THE US is having second thoughts about the Washington Consensus it had evolved in the 1990s. At that time, the Cold War with the Soviet Union had just ended, and the world had moved into the phase of globalisation and interdependence. It seemed then that the Western governance model of liberal democracy and market economies had prevailed. The Washington Consensus proposed a policy prescription of ‘deregulation, privatisation, and free trade’ as a recipe for the economic modernisation of a globalised order.
Nearly three decades later, the US is questioning the assumptions underlying the Washington Consensus. Speaking at the Brookings Institution last month, US National Security Adviser Jake Sullivan explained how no assumption had delivered the desired results for the US, and had, instead, benefited China.
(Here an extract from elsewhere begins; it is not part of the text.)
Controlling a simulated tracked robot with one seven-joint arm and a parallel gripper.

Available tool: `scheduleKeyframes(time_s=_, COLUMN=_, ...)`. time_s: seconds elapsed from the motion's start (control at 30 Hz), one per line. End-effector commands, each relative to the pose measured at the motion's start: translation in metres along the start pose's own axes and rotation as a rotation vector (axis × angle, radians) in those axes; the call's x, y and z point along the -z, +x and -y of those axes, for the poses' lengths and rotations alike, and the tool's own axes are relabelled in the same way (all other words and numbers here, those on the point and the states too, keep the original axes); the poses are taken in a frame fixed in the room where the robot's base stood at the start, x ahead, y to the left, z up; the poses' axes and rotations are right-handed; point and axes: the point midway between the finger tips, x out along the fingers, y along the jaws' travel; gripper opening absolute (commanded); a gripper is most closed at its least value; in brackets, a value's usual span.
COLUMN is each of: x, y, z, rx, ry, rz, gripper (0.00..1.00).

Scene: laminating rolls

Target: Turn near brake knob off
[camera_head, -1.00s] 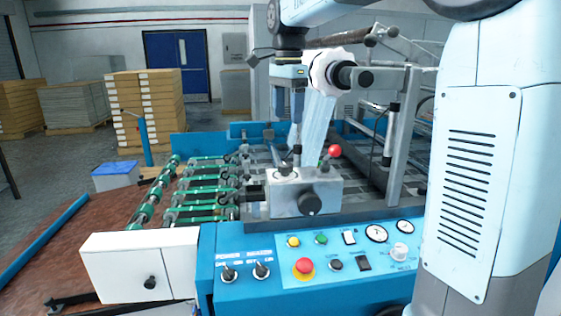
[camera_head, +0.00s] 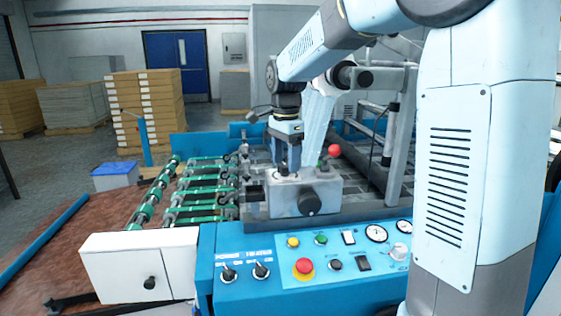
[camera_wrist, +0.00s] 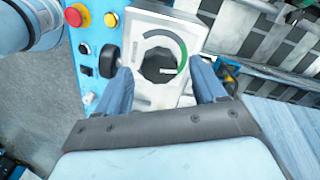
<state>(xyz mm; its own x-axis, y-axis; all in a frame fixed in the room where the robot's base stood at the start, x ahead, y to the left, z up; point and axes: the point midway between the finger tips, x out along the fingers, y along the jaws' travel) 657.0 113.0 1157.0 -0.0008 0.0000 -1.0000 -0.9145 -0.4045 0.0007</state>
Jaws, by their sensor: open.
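A grey metal brake box (camera_head: 275,200) stands on the machine behind the blue control panel. In the wrist view, a dark round knob (camera_wrist: 158,62) sits on its top face (camera_wrist: 143,95), with a white pointer mark on the right and a green arc around its upper right. I cannot read any label there. My gripper (camera_wrist: 165,75) is open, its two blue fingers pointing down on either side of the dark knob. In the head view my gripper (camera_head: 287,168) is just above the box top, and the top knob is hidden. A black knob (camera_head: 309,202) is on the box's front.
The blue panel (camera_head: 230,295) in front carries a red stop button (camera_head: 304,267), switches and gauges. A red ball handle (camera_head: 334,151) rises right of the gripper. Green rollers (camera_head: 195,180) lie to the left. A white box (camera_head: 140,265) stands front left.

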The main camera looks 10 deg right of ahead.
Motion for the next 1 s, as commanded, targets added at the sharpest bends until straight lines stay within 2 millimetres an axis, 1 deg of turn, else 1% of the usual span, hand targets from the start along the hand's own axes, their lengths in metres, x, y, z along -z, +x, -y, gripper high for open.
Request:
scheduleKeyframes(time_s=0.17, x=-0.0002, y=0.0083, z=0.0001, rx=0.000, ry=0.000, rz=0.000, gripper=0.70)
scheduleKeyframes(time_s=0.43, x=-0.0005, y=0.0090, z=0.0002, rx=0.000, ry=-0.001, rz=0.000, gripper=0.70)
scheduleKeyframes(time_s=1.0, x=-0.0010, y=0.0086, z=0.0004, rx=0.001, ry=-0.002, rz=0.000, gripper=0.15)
Sullivan argued that the first assumption: ‘markets know best’ undermined the US industrial base as manufacturing and supply chains of strategic goods moved overseas to China along with jobs.
The second assumption, ‘all growth was good growth’, distracted the US from critical areas of economy such as infrastructure and semiconductors. The third assumption, ‘economic integration would make nations more responsible’, had also not worked well because China, according to Sullivan, was using its economic wealth to nurture its military ambitions.
The US now wants to replace the Washington Consensus with a new international economic architecture, some features of which were identified by Sullivan: the US would rebuild its industrial base, especially for semiconductors and green technologies; work with ‘like-minded’ partners to build a cutting-edge techno-industrial base; remodel trade policies to develop diversified supply chains (to reduce reliance on China-centred supply chains); and transition towards clean energy and a digital economy. It also wants to create an alternative to China’s Belt and Road Initiative by mobilising investments in emerging economies. Clearly, alongside the Indo-Pacific Strategy to contain China, the US wants to re-establish its primacy in global trade and finance.
The US wants to replace the Washington Consensus.
And yet, indications are that the US is not seeking to ‘decouple’ its economy from that of China, but only ‘de-risking’ it to the extent that its national security does not face challenges from China’s dominance of the world economy. Speaking at the Johns Hopkins University last month, US Treasury Secretary Janet Yellen confirmed that US President Joe Biden believes that China and the US can manage their economic ties “responsibly”.
China is disturbed about America’s protectionist measures against Chinese firms and its attempts to replace the prevailing international economic order with its hegemonic rules. However, Beijing’s reaction has been moderate as it wants to continue its peaceful rise to achieve the centenary goal of making China a fully developed society by 2049. At the G20 Bali summit last November, Chinese President Xi Jinping called for “a more inclusive, universally beneficial and resilient global development”. This message has resonated. Indonesia’s president cautioned that “we must not let the world fall into another Cold War”. The French president expressed the hope of working with China in the “spirit of mutual respect, equality and reciprocity”. The IMF managing director counselled against allowing protectionism “to take root” and the “world to drift into separate blocs”.
The critical difference in the economic diplomacy of the US and China is that while the US wants to work with “like-minded” countries to protect critical technologies and supply chains, China wants an inclusive world economic order. Its Global Development Initiative engages over 100 countries and international organisations to provide funding for projects in the developing world. It has also launched a Global Security Initiative to champion the principle of peaceful settlement of disputes.
One silver lining of the two exclusive thoughts on what the new global economic architecture should look like is that Biden and Xi have agreed to maintain bilateral communication. Their high-level officials met in January 2023 to exchange views on the macroeconomic situation, supply chains and the climate. Despite tensions over the downing of a Chinese high-altitude balloon by the US in February 2023, both sides wish to stay connected.
It would be important for the minders of Pakistan’s economy to closely watch the evolving global economic architecture. A welcome development is that neither the US nor China are ready to decouple their economies given their enormous economic interdependence. Pakistan has important economic linkages with both states. It makes perfect sense for it to maintain strong ties, pivoted on its economic interests, with both superpowers.